Exercise details
Repeat exactly the lines of the listing below, please, starting with the first and ending with the line containing "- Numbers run"; leave out the rest.

Collected data
★ ★ ★ ★

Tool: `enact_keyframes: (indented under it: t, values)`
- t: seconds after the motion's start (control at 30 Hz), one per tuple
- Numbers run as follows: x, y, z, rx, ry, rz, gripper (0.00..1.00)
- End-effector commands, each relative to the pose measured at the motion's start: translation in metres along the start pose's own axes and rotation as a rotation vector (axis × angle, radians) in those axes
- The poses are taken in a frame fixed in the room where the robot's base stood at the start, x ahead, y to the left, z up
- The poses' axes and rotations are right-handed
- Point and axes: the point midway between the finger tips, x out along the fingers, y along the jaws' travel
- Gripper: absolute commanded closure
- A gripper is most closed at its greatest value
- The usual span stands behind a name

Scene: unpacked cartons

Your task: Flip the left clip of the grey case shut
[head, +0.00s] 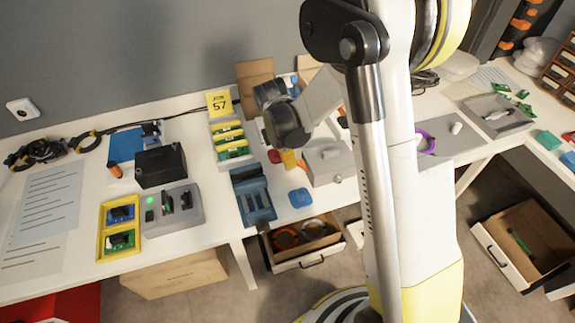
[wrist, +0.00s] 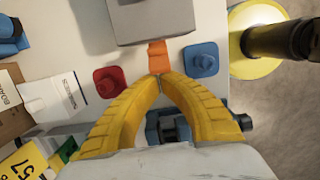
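The grey case (head: 326,165) stands on the table right of the blue rack, with its lid down. In the wrist view the case (wrist: 155,22) is at the top, partly cut off. An orange clip (wrist: 158,54) sticks out from its near edge; it also shows as a small orange spot in the head view (head: 301,163). My gripper (wrist: 160,77) has its yellow fingers brought together, tips meeting right at the clip's outer end. I cannot tell whether they touch it. Nothing shows between the fingers. My arm hides part of the case's right side in the head view.
A red knobbed piece (wrist: 110,81) and a blue knobbed piece (wrist: 201,60) sit on either side of the clip. A blue rack (head: 252,196) stands left of the case. An open drawer (head: 303,243) is below the table edge.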

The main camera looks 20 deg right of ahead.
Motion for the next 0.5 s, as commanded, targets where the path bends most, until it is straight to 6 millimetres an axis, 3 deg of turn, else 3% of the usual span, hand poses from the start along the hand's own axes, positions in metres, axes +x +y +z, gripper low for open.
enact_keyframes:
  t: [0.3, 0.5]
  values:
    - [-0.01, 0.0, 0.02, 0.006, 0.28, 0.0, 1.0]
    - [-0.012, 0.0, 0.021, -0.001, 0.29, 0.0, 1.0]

★ ★ ★ ★

Solution
Tool: `enact_keyframes: (indented under it: t, values)`
- t: seconds after the motion's start (control at 30 Hz), one per tuple
- Numbers run as follows: x, y, z, rx, ry, rz, gripper (0.00..1.00)

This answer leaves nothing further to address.